Aim » Print the records below exactly as they appear.
--- START OF Available records ---
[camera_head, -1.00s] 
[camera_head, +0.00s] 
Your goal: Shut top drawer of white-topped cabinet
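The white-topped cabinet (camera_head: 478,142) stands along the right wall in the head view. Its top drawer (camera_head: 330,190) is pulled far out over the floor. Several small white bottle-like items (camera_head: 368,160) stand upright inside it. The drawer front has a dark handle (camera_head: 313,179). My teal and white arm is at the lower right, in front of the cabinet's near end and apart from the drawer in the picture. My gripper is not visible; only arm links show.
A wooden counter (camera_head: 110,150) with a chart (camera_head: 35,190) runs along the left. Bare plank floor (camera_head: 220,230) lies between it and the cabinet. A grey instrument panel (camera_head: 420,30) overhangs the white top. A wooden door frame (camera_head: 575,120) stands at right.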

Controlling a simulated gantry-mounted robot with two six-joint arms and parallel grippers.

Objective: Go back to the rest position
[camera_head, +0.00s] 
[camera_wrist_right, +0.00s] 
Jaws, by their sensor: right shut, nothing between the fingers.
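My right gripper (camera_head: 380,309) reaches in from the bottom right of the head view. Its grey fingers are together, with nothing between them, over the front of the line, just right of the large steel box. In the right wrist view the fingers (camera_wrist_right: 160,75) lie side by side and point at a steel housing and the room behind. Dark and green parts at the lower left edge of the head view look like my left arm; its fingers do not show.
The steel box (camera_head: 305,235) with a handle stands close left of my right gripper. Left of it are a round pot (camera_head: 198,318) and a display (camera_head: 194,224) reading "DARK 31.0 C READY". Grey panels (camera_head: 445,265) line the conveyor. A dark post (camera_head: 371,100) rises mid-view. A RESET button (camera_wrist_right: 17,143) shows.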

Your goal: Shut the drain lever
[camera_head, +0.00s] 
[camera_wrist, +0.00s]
--- END OF Available records ---
Completed exercise »
[camera_head, -1.00s] 
[camera_head, +0.00s] 
Your goal: Shut top drawer of white-topped cabinet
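The white-topped cabinet (camera_head: 478,142) stands along the right wall in the head view. Its top drawer (camera_head: 330,190) is pulled far out over the floor. Several small white bottle-like items (camera_head: 368,160) stand upright inside it. The drawer front has a dark handle (camera_head: 313,179). My teal and white arm is at the lower right, in front of the cabinet's near end and apart from the drawer in the picture. My gripper is not visible; only arm links show.
A wooden counter (camera_head: 110,150) with a chart (camera_head: 35,190) runs along the left. Bare plank floor (camera_head: 220,230) lies between it and the cabinet. A grey instrument panel (camera_head: 420,30) overhangs the white top. A wooden door frame (camera_head: 575,120) stands at right.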

Controlling a simulated gantry-mounted robot with two six-joint arms and parallel grippers.

Objective: Go back to the rest position
[camera_head, +0.00s] 
[camera_wrist_right, +0.00s] 
Jaws, by their sensor: right shut, nothing between the fingers.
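My right gripper (camera_head: 380,309) reaches in from the bottom right of the head view. Its grey fingers are together, with nothing between them, over the front of the line, just right of the large steel box. In the right wrist view the fingers (camera_wrist_right: 160,75) lie side by side and point at a steel housing and the room behind. Dark and green parts at the lower left edge of the head view look like my left arm; its fingers do not show.
The steel box (camera_head: 305,235) with a handle stands close left of my right gripper. Left of it are a round pot (camera_head: 198,318) and a display (camera_head: 194,224) reading "DARK 31.0 C READY". Grey panels (camera_head: 445,265) line the conveyor. A dark post (camera_head: 371,100) rises mid-view. A RESET button (camera_wrist_right: 17,143) shows.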

Your goal: Shut the drain lever
[camera_head, +0.00s] 
[camera_wrist, +0.00s]

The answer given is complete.